Select all lines in the records that include "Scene".

Records of robot episodes:
** Start **

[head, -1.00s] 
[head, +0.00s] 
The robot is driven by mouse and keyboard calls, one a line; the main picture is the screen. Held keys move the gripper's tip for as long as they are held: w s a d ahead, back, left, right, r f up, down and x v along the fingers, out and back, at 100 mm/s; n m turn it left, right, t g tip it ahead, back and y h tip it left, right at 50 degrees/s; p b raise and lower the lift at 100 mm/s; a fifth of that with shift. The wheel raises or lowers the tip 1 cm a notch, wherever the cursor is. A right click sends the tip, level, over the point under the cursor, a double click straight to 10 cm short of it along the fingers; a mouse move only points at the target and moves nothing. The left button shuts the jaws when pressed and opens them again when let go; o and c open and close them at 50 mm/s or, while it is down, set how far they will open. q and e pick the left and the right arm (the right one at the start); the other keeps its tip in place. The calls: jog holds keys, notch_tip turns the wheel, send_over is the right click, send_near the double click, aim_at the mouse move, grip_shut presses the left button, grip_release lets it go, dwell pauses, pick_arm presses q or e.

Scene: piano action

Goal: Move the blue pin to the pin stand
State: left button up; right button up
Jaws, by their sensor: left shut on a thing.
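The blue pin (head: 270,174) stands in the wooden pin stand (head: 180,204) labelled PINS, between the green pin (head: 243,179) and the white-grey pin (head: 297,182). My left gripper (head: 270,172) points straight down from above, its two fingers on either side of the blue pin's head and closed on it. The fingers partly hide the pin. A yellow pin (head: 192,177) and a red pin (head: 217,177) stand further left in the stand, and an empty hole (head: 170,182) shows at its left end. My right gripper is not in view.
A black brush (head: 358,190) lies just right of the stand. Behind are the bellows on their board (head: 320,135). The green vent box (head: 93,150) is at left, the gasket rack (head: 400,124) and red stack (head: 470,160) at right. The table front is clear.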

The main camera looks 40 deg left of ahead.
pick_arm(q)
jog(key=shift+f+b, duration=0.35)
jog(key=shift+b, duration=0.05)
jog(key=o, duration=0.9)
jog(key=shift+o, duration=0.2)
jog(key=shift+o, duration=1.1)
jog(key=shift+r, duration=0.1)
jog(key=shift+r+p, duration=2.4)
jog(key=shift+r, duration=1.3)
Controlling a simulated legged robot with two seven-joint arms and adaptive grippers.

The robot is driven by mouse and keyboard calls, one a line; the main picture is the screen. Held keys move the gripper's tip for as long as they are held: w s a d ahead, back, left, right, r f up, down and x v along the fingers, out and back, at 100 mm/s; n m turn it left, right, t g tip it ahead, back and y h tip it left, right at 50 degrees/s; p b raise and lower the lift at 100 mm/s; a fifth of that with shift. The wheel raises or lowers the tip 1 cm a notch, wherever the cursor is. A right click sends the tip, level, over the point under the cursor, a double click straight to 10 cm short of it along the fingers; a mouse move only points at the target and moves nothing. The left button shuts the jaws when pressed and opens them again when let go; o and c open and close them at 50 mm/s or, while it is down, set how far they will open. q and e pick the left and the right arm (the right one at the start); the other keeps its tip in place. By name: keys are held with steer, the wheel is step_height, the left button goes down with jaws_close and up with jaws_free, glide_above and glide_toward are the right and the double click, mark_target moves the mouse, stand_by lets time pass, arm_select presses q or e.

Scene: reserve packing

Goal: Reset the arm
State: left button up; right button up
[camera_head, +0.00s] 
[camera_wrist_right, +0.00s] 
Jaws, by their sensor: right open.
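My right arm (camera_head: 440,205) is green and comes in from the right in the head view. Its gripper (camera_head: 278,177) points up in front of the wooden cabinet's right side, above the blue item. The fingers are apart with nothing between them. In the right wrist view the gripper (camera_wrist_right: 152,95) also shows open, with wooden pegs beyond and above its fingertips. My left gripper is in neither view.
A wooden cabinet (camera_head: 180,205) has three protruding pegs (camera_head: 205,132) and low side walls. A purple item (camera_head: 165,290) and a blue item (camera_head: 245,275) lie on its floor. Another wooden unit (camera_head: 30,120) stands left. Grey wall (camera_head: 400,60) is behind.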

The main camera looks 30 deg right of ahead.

** End **

**RESULT:**
Scene: piano action
Scene: reserve packing

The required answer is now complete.